Methodology: aSwing+
Investigating my swing quality model.
Welcome to the article discussing the methodology behind my swing quality model, aSwing+. If you are reading this article, I assume you have already read my release article, Which Player Has The Best Swing?, but if not, I highly recommend reading that article before proceeding with this article. To make the release article more digestible for a wider swath of viewers, I decided to split the article into two parts, with this article discussing the methodology I used to create the article, rather than condensing it all into one article like my previous aStuff+ articles. This article will be in more of a conversational tone, and please feel free to message me either here on Substack or (preferably) on X if you have any questions, comments, and/or suggestions on how the model is constructed and how it can be improved upon.
As mentioned in the release article, aSwing+ takes a “kitchen sink” approach to analyzing each player’s swing quality, using various bat tracking metrics (bat speed, swing path tilt, attack angle, attack direction, contact point, swing length), along with interaction variables, and the given location, vertical approach angle, and horizontal approach angle of each pitch to predict the probability that each swing will result in an ideal contact outcome for the hitter, which I define as a Barrel. The model, a CatBoost classifier model, is trained on all batted balls that contain bat tracking data from the 2023 and 2024 seasons, with predictions made on all swings with the requisite data present from the 2023, 2024, and 2025 seasons. The goal of the aSwing+ model is to possess better descriptive and predictive performance at evaluating a player’s offensive performance than simply looking at a player’s bat speed. Simply analyzing a player’s bat speed can provide an analyst with a lot of information regarding a player’s offensive potential in a small sample size, and it was my intention to improve upon this performance by evaluating bat speed in tandem with swing path metrics to obtain a better understanding of how a player generates their offensive production.
Model Selection:
When I first sat down to plan how I was going to construct a swing quality model, I initially thought about my process through the lens of how I constructed my pitch quality model, aStuff+. A majority of machine learning-based pitch quality models in the public sphere are constructed as one of the following two models: a run value-based regression model (ex. FanGraphs’ original Stuff+, tjStuff+, and aStuff+) or an outcome-based classification model (ex. FanGraphs’ new Stuff+, PitchingBot, and PLV). The main difference between these approaches is that regression models directly predict the expected run value of each pitch, while the classification models predict the likelihood of various outcomes (such as whether or not a swing resulted in a whiff, whether or not a batted ball was a hard-hit fly ball, etc.), then mapping an expected run value onto these probabilities.

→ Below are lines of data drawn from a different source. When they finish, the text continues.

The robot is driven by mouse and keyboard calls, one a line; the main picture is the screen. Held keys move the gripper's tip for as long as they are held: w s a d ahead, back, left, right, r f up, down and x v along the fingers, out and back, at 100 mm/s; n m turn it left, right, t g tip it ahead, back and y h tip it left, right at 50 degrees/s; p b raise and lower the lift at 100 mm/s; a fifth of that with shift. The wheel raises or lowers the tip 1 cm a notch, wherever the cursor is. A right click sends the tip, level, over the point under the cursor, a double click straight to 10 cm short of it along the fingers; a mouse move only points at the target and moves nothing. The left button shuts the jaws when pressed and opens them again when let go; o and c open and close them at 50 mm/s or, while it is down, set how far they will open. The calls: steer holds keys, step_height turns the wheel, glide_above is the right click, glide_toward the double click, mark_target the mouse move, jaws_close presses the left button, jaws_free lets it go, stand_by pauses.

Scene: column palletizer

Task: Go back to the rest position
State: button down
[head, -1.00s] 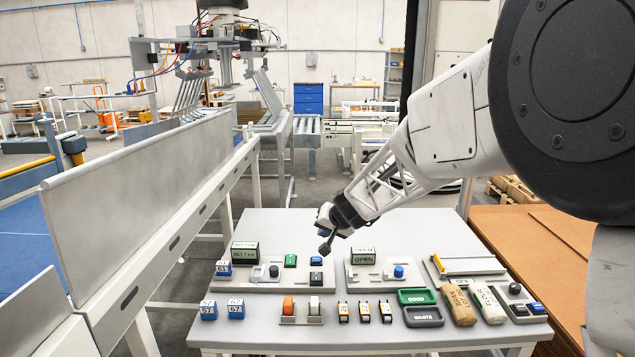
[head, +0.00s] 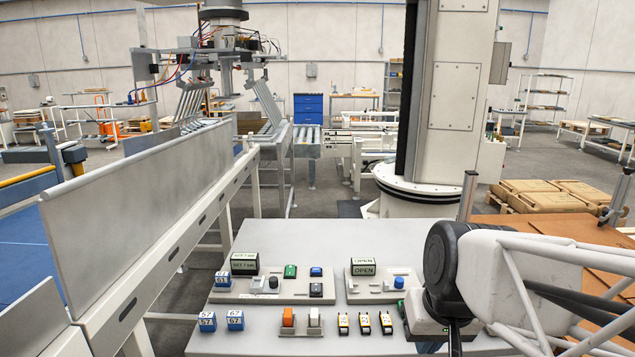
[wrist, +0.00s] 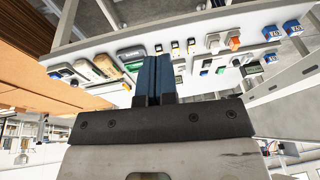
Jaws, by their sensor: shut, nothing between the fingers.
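My gripper (wrist: 153,78) shows in the wrist view with its two blue fingers side by side and touching, nothing between them. It points toward the worktable (wrist: 130,42), which appears tilted in that view, and is apart from it. In the head view my arm's black wrist joint and white lattice link fill the lower right, over the table's right part. The fingers cannot be made out clearly there. The arm hides the right end of the worktable (head: 330,235) and most of what lies on it.
A conveyor with a metal side wall (head: 150,165) runs along the left. A white column (head: 455,100) stands behind.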

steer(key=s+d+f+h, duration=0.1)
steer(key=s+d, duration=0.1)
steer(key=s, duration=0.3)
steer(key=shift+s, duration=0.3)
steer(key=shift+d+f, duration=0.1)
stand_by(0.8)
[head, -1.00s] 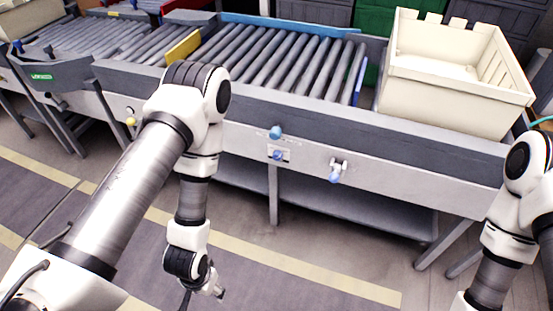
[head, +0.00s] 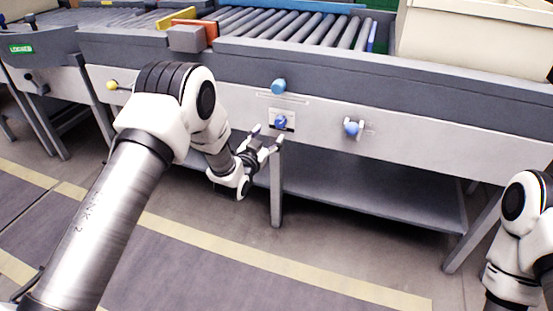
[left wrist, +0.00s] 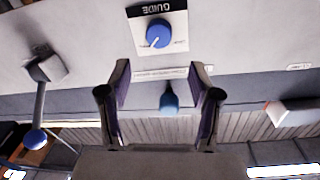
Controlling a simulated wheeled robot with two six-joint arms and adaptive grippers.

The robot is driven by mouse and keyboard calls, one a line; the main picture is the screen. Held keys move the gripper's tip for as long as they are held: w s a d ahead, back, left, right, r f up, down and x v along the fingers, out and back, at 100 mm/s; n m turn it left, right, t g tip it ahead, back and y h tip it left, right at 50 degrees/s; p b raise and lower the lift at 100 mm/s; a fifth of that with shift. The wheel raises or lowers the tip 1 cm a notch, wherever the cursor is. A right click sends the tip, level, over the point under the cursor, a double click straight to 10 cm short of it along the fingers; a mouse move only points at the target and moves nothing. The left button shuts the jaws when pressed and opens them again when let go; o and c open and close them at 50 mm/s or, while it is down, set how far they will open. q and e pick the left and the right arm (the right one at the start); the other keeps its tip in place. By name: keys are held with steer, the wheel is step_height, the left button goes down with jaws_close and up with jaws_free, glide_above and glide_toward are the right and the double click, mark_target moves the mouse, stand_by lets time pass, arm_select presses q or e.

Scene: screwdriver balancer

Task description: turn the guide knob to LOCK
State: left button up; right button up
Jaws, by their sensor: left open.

I initially attempted to construct aSwing+ as a run-value based regression model (since it is, frankly, easier to construct than multiple classification models), predicting the expected run value of each swing based on swing characteristics and pitch location, however, this model turned out to be more of a proxy for a player’s swing decisions rather than their swing quality (this initial attempt is briefly discussed at the end of my article “A Closer Look at Swing Decision Metrics”). The model likely came to this conclusion because swings typically do not generate positive value by measure of run value, and because I was training the model on all swings, it heavily penalized swings out of the zone, and too strongly rewarded swings in the zone. Therefore, I decided it was best to train the model as a classifier model on batted ball events instead.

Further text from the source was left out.